Can you copy the lines from the one that contains "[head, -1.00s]" through the end of the material below, exactly and with nothing else?
═════ Data for this task ═════
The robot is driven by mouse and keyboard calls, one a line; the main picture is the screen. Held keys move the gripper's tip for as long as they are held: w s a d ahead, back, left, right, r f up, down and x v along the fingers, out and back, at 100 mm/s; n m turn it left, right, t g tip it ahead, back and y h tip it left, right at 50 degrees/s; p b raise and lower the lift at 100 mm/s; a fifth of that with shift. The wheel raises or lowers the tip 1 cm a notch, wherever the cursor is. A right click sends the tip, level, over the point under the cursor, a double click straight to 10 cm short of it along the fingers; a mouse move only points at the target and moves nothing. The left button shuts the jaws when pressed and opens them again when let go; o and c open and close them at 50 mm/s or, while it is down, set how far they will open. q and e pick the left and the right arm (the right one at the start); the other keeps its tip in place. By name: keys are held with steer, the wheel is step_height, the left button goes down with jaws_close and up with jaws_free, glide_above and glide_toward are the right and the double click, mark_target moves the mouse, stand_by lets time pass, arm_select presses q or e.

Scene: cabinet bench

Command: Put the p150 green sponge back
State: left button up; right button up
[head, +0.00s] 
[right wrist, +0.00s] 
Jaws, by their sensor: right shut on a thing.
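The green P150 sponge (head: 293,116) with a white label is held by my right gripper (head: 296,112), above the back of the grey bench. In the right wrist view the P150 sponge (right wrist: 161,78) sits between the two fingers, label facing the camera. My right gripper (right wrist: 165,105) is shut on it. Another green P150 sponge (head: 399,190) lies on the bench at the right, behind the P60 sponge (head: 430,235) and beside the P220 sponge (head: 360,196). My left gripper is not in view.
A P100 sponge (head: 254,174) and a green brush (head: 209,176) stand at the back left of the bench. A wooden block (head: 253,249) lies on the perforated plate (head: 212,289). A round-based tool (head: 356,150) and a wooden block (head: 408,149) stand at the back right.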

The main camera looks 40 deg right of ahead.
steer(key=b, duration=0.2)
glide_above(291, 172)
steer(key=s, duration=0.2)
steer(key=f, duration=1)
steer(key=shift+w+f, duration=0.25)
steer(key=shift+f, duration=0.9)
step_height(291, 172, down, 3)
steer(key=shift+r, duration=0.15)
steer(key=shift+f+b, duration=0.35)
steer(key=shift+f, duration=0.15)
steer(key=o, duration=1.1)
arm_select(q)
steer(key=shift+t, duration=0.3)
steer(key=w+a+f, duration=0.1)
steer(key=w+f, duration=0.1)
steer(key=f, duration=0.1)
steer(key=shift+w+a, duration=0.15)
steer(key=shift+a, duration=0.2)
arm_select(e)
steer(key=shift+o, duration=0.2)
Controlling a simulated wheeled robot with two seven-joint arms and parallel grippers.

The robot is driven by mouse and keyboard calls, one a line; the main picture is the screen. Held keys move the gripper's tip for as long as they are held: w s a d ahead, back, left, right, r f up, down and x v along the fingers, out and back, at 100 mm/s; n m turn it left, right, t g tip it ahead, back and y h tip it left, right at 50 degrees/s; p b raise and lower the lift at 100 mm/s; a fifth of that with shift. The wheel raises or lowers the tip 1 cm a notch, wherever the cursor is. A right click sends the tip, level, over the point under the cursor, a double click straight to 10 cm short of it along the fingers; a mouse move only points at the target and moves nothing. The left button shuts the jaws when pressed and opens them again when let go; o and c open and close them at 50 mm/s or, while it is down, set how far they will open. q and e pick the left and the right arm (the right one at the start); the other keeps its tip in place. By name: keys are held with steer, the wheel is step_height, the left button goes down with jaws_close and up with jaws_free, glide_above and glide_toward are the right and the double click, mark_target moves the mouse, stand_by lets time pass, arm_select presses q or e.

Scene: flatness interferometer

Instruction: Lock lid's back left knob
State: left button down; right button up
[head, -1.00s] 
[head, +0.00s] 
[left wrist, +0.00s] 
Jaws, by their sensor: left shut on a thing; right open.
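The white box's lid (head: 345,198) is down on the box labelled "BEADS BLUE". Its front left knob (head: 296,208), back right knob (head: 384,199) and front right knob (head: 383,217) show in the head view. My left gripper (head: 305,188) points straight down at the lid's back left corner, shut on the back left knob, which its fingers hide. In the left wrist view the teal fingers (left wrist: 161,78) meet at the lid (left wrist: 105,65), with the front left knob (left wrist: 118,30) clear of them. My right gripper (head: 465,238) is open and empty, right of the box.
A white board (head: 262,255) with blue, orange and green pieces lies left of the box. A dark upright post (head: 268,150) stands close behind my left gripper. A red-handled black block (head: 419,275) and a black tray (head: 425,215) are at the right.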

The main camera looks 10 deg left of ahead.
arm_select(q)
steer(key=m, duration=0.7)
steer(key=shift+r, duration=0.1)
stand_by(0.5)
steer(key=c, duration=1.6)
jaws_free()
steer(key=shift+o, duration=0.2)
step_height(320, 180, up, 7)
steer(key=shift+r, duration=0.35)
═════
Task result —
[head, -1.00s] 
[head, +0.00s] 
[left wrist, +0.00s] 
Jaws, by their sensor: left shut on a thing; right open.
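The white box's lid (head: 345,198) is down on the box labelled "BEADS BLUE". Its front left knob (head: 296,208), back right knob (head: 384,199) and front right knob (head: 383,217) show in the head view. My left gripper (head: 305,188) points straight down at the lid's back left corner, shut on the back left knob, which its fingers hide. In the left wrist view the teal fingers (left wrist: 161,78) meet at the lid (left wrist: 105,65), with the front left knob (left wrist: 118,30) clear of them. My right gripper (head: 465,238) is open and empty, right of the box.
A white board (head: 262,255) with blue, orange and green pieces lies left of the box. A dark upright post (head: 268,150) stands close behind my left gripper. A red-handled black block (head: 419,275) and a black tray (head: 425,215) are at the right.

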The main camera looks 10 deg left of ahead.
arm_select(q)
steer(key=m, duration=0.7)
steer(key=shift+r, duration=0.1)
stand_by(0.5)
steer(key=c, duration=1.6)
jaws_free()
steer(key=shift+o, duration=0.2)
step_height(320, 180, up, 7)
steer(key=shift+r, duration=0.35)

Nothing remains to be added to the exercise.